Mit dem Ausscheiden der Briten wird ein jährliches Finanzloch von geschätzt 10% – 14% des EU-Haushalts zu decken sein. Das entspricht auf sieben Jahre je nach Lesart zwischen 70 und 100 Milliarden Euro. Momentan wird über eine Erhöhung des Budgets gestritten, aber auch über Kürzungen. Es steht zu befürchten, das gerade Ostdeutschland und die ostdeutsche Landwirtschaft wieder zum Sparschwein der Republik gemacht werden sollen. Dem werde ich mich mit ganzer Kraft entgegenstellen.

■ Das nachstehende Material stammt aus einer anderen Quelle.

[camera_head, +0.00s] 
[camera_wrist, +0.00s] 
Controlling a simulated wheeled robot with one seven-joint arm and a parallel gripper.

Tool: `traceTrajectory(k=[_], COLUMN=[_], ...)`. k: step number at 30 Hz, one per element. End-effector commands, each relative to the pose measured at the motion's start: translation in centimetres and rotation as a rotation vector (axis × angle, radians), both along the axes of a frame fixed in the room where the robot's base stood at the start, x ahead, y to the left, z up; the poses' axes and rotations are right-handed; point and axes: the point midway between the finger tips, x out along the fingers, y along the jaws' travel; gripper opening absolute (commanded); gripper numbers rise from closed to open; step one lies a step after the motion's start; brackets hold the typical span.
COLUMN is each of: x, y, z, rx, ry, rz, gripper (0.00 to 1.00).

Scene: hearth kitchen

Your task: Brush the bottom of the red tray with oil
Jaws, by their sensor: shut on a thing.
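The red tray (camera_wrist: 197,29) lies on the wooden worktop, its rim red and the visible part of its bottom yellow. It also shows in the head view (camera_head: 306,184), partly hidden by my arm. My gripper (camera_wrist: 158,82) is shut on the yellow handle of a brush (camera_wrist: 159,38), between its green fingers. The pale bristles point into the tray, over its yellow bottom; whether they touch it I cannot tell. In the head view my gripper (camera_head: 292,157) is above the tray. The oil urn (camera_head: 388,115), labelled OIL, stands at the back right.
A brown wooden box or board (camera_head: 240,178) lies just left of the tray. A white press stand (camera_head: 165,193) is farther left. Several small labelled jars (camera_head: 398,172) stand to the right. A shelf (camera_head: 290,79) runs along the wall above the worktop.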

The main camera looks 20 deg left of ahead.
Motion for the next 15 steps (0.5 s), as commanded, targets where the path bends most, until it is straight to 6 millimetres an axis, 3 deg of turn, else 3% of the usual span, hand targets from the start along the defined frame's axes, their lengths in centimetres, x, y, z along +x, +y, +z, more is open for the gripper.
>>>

Die Union hat sich in den Jahren der Krise als belastbarer erwiesen, als ihr das viele zugetraut hätten. Dennoch sind die Uneinigkeiten im Trend unübersehbar geworden. Auch die Terminsetzung der Verkündung des SPD-Referendums hat eine europäische Dimension. Es geht an diesem Tag nicht nur um das Zustandekommen einer Regierung in Deutschland und die Wahl des Oberbürgermeisters in Frankfurt (Oder), am 4. März wird auch in Italien gewählt. Italien hat in den vergangenen Jahren viele Dramen, Opern und Arien erlebt, die allesamt bühnenreif wären.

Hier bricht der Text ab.